Революция не есть начало новой жизни, революция – это конец жизни старой.

У Николая Бердяева есть удивительно глубокая мысль, совершенно не оценённая ни современниками, ни нами. Мысль такая. 

Революция не есть начало новой жизни, революция – это конец жизни старой.

Не «заря новой жизни» , а закат старой, изжитой, выстаревшейся и обречённой на слом. Бердяев пережил революцию, вернее все русские революции, «как момент личной судьбы» (так он сам писал в своей философской автобиографии).
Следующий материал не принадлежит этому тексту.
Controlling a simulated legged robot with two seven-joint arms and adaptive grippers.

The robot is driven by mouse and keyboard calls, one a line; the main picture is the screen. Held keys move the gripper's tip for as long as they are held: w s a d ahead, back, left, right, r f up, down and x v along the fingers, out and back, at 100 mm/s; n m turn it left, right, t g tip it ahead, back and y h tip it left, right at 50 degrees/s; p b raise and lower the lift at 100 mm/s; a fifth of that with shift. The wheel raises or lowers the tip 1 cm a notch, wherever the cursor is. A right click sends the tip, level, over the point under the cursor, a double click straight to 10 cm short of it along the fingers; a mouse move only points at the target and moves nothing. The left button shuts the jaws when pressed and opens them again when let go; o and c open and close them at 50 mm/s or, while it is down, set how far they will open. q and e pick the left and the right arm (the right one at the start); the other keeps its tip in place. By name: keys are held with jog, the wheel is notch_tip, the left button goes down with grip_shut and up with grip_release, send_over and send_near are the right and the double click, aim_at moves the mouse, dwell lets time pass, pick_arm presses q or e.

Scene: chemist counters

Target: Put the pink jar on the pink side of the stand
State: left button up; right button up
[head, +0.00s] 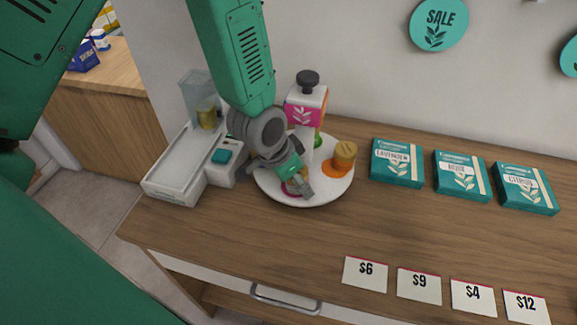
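The stand is a round white plate (335,190) with a white post that carries a pink leaf sign (303,115) and a black knob. A pink ring mark (289,188) shows partly on the plate's front left, beneath my left gripper. My left gripper (290,183) points down over that part of the plate, close to its surface. Its fingers overlap the pink mark, and I cannot tell whether they hold anything. I cannot make out the pink jar; the gripper may hide it. An orange jar (344,156) stands on the plate's right, on an orange mark. My right gripper is not in view.
A white device with a tray (172,185) and a clear container (199,92) stands left of the stand. A green item (318,139) shows behind the post. Teal boxes (397,163) lie to the right. Price cards (365,274) lie in front. The counter between is clear.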

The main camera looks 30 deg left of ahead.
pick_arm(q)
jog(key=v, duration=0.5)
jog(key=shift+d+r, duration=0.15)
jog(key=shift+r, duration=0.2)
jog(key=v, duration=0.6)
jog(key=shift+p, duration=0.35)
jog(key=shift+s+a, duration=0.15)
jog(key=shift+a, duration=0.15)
И взгляд его на них был оригинален и не похож на обычные взгляды белых, красных, большевиков, меньшевиков, интеллигенции, аристократии и т.д. Старый мир, мир трёхсотлетней русской монархии, изолгался, выстарелся, обветшал и должен был пасть. В этом была неизбежность и даже желательность.
В самой по себе этой мысли нет ничего особо выдающегося: тогда очень многие так считали, ощущение близкого слома, что называется, витало в воздухе.
Необычное в другом.
Бердяев считал, что сама революция и революционная эпоха целиком принадлежат к старому миру, а не к новому. Более того, революции предельно, до карикатурности, до гротеска обнажают все уродства прошлой эпохи, прежней жизни. Той самой жизни, которая и рухнула ввиду того, что сгнила и утратила силу и крепость. Это вроде как мусор вытаивает из-под снега по весне. Мусор не появился, он был всегда, но зимой он был благообразно припорошен снежком, и потому общая картина была приличной. Во всяком случае, соблюдался кое-какой внешний декорум. Но вот растаял снег – и выперло всё неприглядное уродство окрестного ландшафта: рваная бумага, пластиковые пакеты, ржавая проволока, драные тряпки, битые бутылки, осклизлые полуразложившиеся отходы.
Точно так происходит и в революции: мерзости прошлой жизни – предельно обнажаются.
До такой степени обнажаются, что поверхностному наблюдателю кажется: они только что появились, а прежде этого не было.
На самом деле – было. Революция – великая проявительница. Она сдёргивает все покровы внешнего приличия, срывает, выражаясь по-ленински, «все и всяческие маски».
Словом, революция не порождает ничего нового. Главное, чего она НЕ порождает, это новых человеческих душ, не порождает того самого «нового человека», о котором грезили и Чернышевский, и большевики, да кто только не грезил… Революции делают старые люди. Революции только спускают с социальной привязи прежнего, ветхого человека. Революция снимает все ограничения и отменяет все приличия – это верно. Революция – это эпоха величайшей беспрепятственности. Словно на дороге истории выставлен знак «конец всех ограничений» — и тут уж «наш паровоз» (ну, или там «тачанка») шпарят во все тяжкие. Все тайные вожделения и дурные инстинкты не требуется больше прятать. Сказано же: можно! Теперь всё можно! Э-эх!
Если почтенный чиновник, бывший советский замминистра или секретарь обкома, честный коммунист, вдруг после 1991-го года, в возрасте за 50 лет начинает воровать и прикарманивать всё, что плохо лежит, значит вором он был всегда. Он был к этому готов, и вот – случай представился. Потому что в 50 лет люди не меняются. И в 40 не меняются. Они и в 20-то меняются с трудом… 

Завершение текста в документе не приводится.